リスクは、いろいろな視点で洗い出すことが必要なので、事務局部門がせっせと洗い出すというようなことよりも、各部門関係者が集まって、ブレーンストーミングで洗い出しをすることが必要です。
私の経験では、「洗い出しの段階ですでにリスクを選別している」ケースがあるように思います。
つまり「リスクの特定」の段階で、すでに、リスクが「管理するべき候補」に絞られているケースです。
結果的に、管理すべきリスクは、同じになるかもしれませんが、個人的には「想定しうるリスクを洗い出して特定しておく」ことがベターだと思います。
「状況の変化」で現在は、管理対象のリスクとはしなくても、将来的にはリスクが大きくなり、管理が必要になるケースもあります。
したがって、「リスクの洗い出しの段階では重大性が高い、発生頻度が高い」というものだけでなく、レアケースでもできるだけ洗い出しておくことがいいと思います。
話は若干逸れますが、環境マネジメントシステムを構築する場合、「法規制の順守評価」という要求事項があります。
簡単に言えば、「組織に関係する(環境系)法規制を明確にして、順守評価しなさい」というものです。

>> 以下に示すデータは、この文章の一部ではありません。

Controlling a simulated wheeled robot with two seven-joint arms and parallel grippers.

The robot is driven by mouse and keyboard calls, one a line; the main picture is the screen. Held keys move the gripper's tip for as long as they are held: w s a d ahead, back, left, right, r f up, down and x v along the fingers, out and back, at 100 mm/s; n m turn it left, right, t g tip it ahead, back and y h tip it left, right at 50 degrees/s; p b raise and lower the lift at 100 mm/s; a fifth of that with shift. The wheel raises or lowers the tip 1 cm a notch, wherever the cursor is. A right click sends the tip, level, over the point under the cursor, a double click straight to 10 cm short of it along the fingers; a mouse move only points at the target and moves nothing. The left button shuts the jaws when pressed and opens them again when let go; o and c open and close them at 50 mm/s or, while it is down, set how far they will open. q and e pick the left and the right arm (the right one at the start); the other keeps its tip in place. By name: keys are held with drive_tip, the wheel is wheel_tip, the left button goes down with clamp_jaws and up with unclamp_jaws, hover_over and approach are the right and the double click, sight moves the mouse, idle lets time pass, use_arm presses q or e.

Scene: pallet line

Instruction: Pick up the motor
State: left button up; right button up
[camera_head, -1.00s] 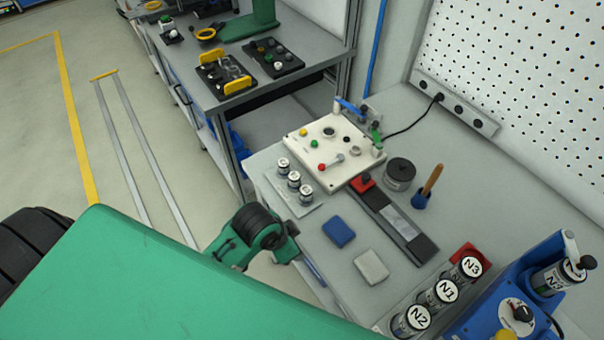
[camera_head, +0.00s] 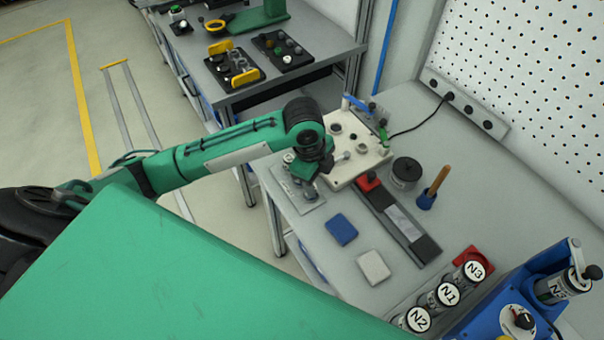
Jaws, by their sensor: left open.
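Silver-and-black motor-like cylinders stand on a light plate (camera_head: 308,205) at the left edge of the bench. One cylinder (camera_head: 289,158) shows its top beside my left gripper (camera_head: 309,192); the others there are mostly hidden by it. My left gripper points down over this plate, with its jaws open. Whether a cylinder is between the fingers is hard to see. Similar labelled cylinders, N2 (camera_head: 417,319), N1 (camera_head: 446,294) and N3 (camera_head: 473,271), stand at the front right of the bench. My right gripper is not in view.
A white box with buttons (camera_head: 362,165) stands just right of my gripper. A blue pad (camera_head: 341,229), a white pad (camera_head: 373,266), a dark rail (camera_head: 400,222), a dark round can (camera_head: 405,172) and a blue machine (camera_head: 500,318) share the bench. A pegboard (camera_head: 520,85) rises behind.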

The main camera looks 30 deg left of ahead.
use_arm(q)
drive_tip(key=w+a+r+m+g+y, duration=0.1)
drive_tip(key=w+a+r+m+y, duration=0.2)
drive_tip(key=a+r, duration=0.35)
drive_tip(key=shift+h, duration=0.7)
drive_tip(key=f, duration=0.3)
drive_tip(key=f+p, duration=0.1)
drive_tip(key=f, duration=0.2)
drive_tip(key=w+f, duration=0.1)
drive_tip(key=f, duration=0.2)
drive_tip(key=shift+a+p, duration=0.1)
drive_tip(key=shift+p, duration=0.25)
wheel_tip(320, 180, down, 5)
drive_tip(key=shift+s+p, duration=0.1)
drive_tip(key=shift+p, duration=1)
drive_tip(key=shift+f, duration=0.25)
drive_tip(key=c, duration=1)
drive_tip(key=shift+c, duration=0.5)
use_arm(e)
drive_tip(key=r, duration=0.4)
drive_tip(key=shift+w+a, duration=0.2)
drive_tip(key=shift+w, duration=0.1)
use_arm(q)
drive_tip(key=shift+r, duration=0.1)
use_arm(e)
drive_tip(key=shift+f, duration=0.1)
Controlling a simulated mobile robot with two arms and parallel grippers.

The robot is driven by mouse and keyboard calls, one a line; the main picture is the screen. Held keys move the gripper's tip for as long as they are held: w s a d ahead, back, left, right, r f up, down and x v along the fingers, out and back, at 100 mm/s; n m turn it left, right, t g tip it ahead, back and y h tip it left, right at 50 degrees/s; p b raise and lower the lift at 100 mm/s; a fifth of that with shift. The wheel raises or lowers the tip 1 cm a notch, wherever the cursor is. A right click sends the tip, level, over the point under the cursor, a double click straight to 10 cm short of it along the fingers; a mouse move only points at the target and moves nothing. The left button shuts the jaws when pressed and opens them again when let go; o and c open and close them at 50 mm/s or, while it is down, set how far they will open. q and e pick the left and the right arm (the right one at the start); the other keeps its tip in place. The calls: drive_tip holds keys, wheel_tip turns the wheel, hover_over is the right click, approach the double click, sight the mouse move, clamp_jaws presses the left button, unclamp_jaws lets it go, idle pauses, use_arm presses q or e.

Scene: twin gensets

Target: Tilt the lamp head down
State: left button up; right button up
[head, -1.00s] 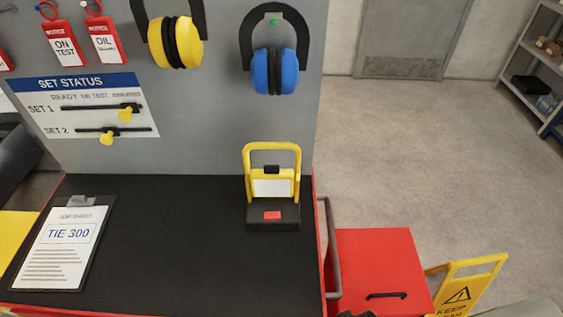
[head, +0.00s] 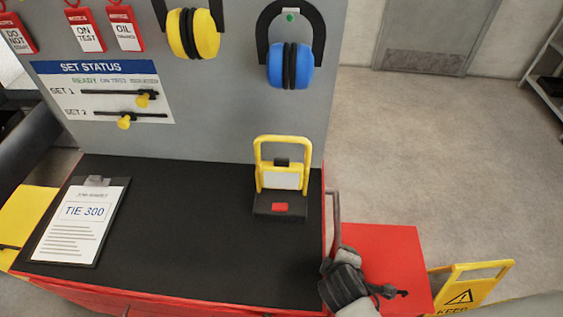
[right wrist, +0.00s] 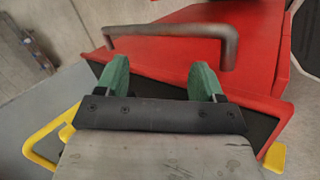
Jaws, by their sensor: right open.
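The work lamp stands upright on the black top of the red cabinet, near its right edge. Its head (head: 281,179) has a pale front panel inside a yellow frame (head: 283,140), above a black base (head: 279,205) with a red patch. My right gripper (head: 388,291) is at the right end of the cabinet, by the grey handle, lower and nearer than the lamp. In the right wrist view its green fingers (right wrist: 160,78) are apart with nothing between them. My left gripper is not in view.
The grey bar handle (head: 334,222) at the cabinet's right end also crosses ahead of my fingers in the wrist view (right wrist: 170,31). A clipboard (head: 80,220) lies left on the black top (head: 180,220). Blue ear defenders (head: 289,65) hang above the lamp. A yellow sign (head: 467,290) stands right.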

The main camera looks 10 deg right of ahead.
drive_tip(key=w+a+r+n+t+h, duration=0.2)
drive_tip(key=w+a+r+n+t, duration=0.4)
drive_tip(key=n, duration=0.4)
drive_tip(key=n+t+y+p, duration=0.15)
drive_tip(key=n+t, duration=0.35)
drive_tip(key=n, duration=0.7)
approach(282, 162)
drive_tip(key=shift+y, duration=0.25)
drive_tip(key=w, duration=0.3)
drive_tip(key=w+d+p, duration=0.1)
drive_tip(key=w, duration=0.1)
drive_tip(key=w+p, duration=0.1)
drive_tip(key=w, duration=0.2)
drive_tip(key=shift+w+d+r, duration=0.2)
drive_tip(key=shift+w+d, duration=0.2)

この順守評価も「現在該当する法規制等を明確にして順守記録を残しておけばいい」という発想があります。
しかし、個人的には、これでは、法規制管理に関するリスクマネジメントの観点からは、弱いと思います。
環境マネジメントの法規制順守も、リスクマネジメントと同じように、各部門の業務プロセスから関連する法規制等を洗い出す作業が「はじめの一歩」です。
その過程で、例えば「行政に届出が必要な特定設備」が洗い出されてきたとします。
ただし、設備の出力が法令の基準より低ければ、「届出が必要ない」わけですが、だからといって「順守評価表からこの法制を外すこと」はどうでしょうか?
順守評価を狭義に捉えれば「該当設備でないから評価表に記載する必要はない」ということになります。
しかし、製造能力をアップするために、設備を大型のものに入れ替えれば「該当」するわけです。ですから、順守表に含め、「届出の必要な該当設備に該当しない」と確認記録をつけておけばいいと思います。
もちろん「設備を入れ替えた時に、法規制に該当すればその時点で順守評価表に追加します」という考えもあるので、「現在該当する者だけ評価表には入れる」という発想はダメではありませんが、経験上、状況が変化した際に対象法規から漏れ落ちているケースが多いのも事実です。
個人的には、リスク分析の場合も、環境法規制の場合も「組織の業務プロセスとして可能性があるものは土俵に挙げておき、管理対象か否かはその後検討する」という思想の方が管理上はいいのではないかと思います。